In 1955 Isaac Asimov wrote a short story called Franchise. The premise of the story is that by 2008 elections would be unnecessary as a computer looking at all the data would find a Mr Average who would embody the will of the electorate. He or she would be the only voter, the voice of the people, and thus we would get the government we deserve.
Look at us now; we have political parties ruled by opinion polls. The bland leading the bland. Political discourse is a passionless debate between middle managers who follow the pack rather than leading it. They might as well be arguing over which brand of coffee to buy in a supermarket. And this too is pointless, the supermarket already knows the answer and has designed the shelves to push you to the one product that will make them a bigger profit.

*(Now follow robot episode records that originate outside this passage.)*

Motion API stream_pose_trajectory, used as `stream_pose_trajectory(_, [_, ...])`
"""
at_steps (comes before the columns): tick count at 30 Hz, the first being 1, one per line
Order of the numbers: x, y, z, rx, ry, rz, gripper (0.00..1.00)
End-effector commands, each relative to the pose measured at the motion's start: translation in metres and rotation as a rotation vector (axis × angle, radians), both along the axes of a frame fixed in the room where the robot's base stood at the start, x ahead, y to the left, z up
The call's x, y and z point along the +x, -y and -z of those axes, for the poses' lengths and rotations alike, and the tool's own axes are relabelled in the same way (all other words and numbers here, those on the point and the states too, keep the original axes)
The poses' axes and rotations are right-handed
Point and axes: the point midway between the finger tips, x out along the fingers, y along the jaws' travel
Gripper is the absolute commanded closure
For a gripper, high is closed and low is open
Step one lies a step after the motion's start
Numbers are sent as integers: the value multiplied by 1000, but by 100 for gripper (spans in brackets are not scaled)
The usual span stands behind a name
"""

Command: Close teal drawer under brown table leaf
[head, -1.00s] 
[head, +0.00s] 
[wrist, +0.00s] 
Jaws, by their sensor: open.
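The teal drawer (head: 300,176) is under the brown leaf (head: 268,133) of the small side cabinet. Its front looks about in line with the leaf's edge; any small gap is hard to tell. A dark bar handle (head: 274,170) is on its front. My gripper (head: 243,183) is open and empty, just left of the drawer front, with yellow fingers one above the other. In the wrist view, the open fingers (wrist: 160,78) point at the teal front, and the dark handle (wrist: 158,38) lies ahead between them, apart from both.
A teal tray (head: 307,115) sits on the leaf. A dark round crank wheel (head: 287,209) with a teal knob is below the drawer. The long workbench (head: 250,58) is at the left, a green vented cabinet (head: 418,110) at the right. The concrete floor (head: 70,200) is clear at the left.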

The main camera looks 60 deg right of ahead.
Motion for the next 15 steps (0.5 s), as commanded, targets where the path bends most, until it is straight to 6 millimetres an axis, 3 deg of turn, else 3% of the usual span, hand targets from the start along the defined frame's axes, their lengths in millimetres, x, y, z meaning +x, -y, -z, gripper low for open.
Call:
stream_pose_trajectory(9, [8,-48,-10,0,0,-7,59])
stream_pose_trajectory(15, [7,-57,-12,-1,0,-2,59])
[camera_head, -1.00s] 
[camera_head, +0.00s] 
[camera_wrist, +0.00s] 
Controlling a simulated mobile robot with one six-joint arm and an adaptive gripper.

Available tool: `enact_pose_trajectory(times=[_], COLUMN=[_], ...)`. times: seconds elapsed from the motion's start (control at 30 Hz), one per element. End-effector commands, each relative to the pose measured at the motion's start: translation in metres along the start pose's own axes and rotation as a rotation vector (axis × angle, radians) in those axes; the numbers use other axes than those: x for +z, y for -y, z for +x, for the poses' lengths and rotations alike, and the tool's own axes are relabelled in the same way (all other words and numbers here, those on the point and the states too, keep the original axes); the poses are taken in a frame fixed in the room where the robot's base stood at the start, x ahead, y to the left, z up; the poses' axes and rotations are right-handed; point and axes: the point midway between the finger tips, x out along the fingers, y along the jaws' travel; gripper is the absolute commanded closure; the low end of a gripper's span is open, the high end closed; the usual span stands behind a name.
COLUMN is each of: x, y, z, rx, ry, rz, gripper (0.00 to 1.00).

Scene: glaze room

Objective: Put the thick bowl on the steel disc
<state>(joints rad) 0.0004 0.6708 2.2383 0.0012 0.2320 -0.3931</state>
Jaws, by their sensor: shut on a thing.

The Scottish referendum briefly threatened break the mold, to become a catalyst for a return to proper debate, but, what has happened since then north and south of the Border? The so called “vow” is already falling apart and national political discourse seems to have returned to a petty infantile argument over who is the less or more right wing. Tweedle Ed and Tweedle Dave are so similar in many ways that swapping one for the other is unlikely to make much of a difference to the lives of most of the UK’s population. Horse flies, known as clegs in Scotland, can inflict a painful bite which can take a long time to heal. However the Deputy PM is not even an irritant any longer far less a politician with any teeth. So, add in the Cleggster and the triumvirate of mediocrity is complete.
In Scotland, the Better Together campaign won the independence referendum battle but it looks like losing the political war with the SNP. Labour in particular are in a parlous state. Two recent opinion polls show just how disgruntled the populous is with Labour and the best that the Ed Miliband can say is he faces a “tough fight” in Scotland. The same polls show a surge in support for the SNP. There is a spring in the step of the Nationalists and the soon to be crowned First Minister Nicola Sturgeon. Meanwhile UKIP stride through the political landscape with seven league boots trampling over the cosy UK cabal between the two big parties. Nigel Farage rubs his hands together and cackles with glee like some latter day grinning Gollum gloating over his precious.
The question is then, where have all the giants gone? Where are the leaders, those that buck the trend and argue with passion for their viewpoint? Where will we find the next Aneurin Bevan, Tony Benn or even, dare I say it, Margaret Thatcher? Love or loathe them they were difficult to ignore. But with the focus group, opinion poll driven politics of today perhaps we should adopt Isaac Asimov’s “Electronic Democracy” as described. At least then we wouldn’t have elections to disrupt our consumption of things we don’t really need. After all we just want a quiet life don’t we?